> YOUR GOAL
Count the lines below that contain the word "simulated", and give only that number.

---------- RECORDS TO PROCESS ----------

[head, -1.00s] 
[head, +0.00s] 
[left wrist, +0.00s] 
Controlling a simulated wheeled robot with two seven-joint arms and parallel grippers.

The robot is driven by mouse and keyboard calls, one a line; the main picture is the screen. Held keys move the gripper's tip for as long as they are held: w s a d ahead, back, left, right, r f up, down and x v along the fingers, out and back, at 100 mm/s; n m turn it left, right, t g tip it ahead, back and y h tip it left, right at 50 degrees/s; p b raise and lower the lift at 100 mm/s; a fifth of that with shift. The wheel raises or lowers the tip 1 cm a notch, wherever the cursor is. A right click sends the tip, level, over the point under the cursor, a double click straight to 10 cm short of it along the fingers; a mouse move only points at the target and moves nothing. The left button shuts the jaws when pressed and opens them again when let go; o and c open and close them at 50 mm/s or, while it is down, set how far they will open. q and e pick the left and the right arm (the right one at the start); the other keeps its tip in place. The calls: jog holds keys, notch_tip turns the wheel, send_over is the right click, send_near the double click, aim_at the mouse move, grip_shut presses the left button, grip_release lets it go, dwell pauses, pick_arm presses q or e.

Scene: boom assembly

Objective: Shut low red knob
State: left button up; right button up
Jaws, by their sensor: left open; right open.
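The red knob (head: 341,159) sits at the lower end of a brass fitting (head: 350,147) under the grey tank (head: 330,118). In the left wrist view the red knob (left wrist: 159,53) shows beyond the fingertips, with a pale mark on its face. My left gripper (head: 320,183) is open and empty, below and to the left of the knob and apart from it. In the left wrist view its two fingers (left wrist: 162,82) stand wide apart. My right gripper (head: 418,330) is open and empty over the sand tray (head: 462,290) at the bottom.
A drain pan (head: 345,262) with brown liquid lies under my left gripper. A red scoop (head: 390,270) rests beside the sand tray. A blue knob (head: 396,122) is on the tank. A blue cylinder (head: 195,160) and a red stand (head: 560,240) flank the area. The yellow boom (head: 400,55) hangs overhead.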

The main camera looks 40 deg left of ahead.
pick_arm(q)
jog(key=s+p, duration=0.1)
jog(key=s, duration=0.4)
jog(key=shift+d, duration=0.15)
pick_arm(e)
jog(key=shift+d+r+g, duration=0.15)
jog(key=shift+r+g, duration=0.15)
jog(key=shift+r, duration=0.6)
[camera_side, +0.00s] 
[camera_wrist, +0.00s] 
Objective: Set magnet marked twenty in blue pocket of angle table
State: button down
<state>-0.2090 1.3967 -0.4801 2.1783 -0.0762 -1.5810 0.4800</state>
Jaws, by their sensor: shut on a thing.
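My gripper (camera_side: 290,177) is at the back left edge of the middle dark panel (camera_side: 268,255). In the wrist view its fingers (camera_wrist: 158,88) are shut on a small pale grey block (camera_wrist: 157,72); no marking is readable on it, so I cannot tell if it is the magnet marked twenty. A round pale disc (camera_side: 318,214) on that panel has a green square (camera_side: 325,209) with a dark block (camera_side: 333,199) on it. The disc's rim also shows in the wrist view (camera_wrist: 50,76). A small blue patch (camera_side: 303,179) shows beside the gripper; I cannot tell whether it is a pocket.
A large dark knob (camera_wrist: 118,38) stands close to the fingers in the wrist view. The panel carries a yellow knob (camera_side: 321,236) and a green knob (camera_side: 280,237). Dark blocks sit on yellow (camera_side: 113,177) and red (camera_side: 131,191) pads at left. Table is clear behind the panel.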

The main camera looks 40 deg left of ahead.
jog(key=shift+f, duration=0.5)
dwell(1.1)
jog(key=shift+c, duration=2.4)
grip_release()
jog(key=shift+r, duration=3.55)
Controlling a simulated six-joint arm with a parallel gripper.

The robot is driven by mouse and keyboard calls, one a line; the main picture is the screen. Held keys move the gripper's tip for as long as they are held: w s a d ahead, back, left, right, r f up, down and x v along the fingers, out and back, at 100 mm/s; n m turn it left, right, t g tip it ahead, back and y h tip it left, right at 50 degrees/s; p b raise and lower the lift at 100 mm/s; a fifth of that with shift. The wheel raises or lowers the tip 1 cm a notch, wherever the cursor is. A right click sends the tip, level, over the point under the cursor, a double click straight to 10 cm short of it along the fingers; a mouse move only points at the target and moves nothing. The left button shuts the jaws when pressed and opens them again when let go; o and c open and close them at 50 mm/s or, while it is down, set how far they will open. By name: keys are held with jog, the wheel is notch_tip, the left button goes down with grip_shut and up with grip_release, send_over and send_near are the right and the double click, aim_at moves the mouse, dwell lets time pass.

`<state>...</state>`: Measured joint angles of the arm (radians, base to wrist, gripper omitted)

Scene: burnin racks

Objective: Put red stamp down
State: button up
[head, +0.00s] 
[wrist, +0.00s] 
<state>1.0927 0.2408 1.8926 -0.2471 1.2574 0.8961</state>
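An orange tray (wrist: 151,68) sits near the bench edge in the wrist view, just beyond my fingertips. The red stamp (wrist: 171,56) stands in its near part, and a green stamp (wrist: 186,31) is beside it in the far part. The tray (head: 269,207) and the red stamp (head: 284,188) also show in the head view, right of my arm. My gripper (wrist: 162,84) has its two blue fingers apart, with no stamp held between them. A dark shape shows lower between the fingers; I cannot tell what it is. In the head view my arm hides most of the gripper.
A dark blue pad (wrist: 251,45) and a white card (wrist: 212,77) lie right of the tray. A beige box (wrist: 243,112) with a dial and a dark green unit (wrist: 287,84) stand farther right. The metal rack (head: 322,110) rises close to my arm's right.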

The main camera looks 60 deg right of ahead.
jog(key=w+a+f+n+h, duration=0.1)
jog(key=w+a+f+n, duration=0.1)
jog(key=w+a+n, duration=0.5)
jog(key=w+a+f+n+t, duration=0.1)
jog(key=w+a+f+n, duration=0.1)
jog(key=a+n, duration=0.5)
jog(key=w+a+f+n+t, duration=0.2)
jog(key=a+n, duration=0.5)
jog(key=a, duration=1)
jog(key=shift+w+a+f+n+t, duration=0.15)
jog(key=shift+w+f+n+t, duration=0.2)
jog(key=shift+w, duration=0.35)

----------

> CORRECT OUTPUT
2